Postel’s “coup” illustrates the crucial role of governance issues even for a technical space. As the Internet has grown from a small research network to the global underpinning of our digital society,
questions of who runs it have become more and more important. Or, as Eric Schmidt (who went on to become the CEO of a little firm known as Google) told a 1997 programmers conference in San
Francisco, “The Internet is the first thing that humanity has built that humanity doesn’t understand, the largest experiment in anarchy that we have ever had.” Since digital resources are not “scarce” like traditional resources, its governance questions are a bit different. That is, the main questions of
Internet governance is of interoperability and communication rather than the classic issue of distribution, which has consumed political thinkers from Socrates to Marx. However, even in a digital world of seemingly endless resources, traditional issues of governance also arise in cyberspace, including representation, power, and legitimacy.
Key decision chokepoints revolve around the technical standards for interoperability, the distribution of IP numbers that gives computers an address allowing them to send and receive packets, and the management of the Internet’s naming system. Interestingly enough, it is this final category, the intersection of the technical and nontechnical aspect of naming, that has produced the most conflict.
The operations of the Internet require independent actors to follow basic rules that guarantee interoperability, known as standards. This standards-based approach goes back to the beginning of the Internet when the engineers building the initial systems published Requests For Comments (RFCs) to seek feedback on proposed standards. Over time, this group of network engineers and researchers grew into an international, voluntary standards organization called the Internet.
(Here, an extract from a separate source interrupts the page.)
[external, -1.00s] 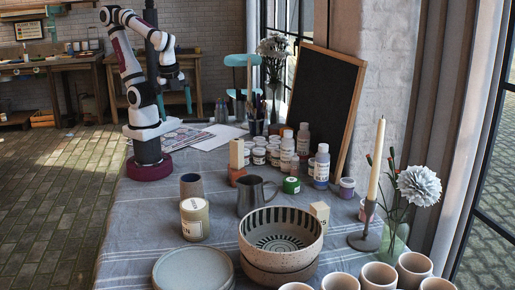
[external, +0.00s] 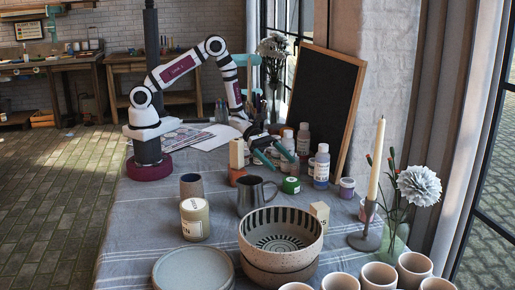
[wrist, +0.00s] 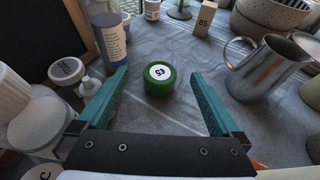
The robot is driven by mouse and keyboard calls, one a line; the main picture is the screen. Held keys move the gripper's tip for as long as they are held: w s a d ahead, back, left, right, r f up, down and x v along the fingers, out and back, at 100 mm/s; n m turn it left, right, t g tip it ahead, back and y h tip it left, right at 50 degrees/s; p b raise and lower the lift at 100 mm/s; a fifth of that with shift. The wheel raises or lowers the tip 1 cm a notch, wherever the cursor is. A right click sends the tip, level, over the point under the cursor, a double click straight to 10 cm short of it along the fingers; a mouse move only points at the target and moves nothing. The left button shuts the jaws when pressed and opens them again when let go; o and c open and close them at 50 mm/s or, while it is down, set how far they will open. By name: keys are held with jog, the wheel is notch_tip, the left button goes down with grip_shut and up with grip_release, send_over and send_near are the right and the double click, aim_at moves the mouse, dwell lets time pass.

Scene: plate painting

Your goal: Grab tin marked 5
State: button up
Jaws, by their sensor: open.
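A small green tin (external: 291,185) stands on the cloth-covered table, right of the grey metal jug. In the wrist view the green tin (wrist: 160,82) lies between and a little beyond my fingertips, with a white round label on its lid. The label's dark marking looks like "S3" or similar, and I cannot read it surely. My gripper (external: 275,158) is open and empty, its teal fingers above and behind the tin, apart from it. A cream tin (external: 195,219) stands further forward on the left, its marking unclear.
The jug (wrist: 272,68) stands close on the tin's right in the wrist view. A bottle (wrist: 110,40) and white jars (wrist: 67,70) crowd the left. A block marked like "85" (wrist: 205,20) is beyond. A chalkboard (external: 325,95) leans behind.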

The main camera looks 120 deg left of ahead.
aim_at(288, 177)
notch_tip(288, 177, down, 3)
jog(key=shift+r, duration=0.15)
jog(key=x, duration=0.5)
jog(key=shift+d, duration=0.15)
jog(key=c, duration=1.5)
Engineering Task Force (IETF). The IETF develops new Internet standards and protocols and modifies existing ones for better performance. Everything developed by the IETF falls under specific working groups that concentrate on areas like routing, applications, and infrastructure. These groups are open forums that work mostly through mailing lists, and anyone is welcome to participate. Many of the individuals in them are from large technology firms, but no one actor or small party can steamroll the process, which relies on consensus. Openness and even a sense of whimsy are critical to the culture of the IETF.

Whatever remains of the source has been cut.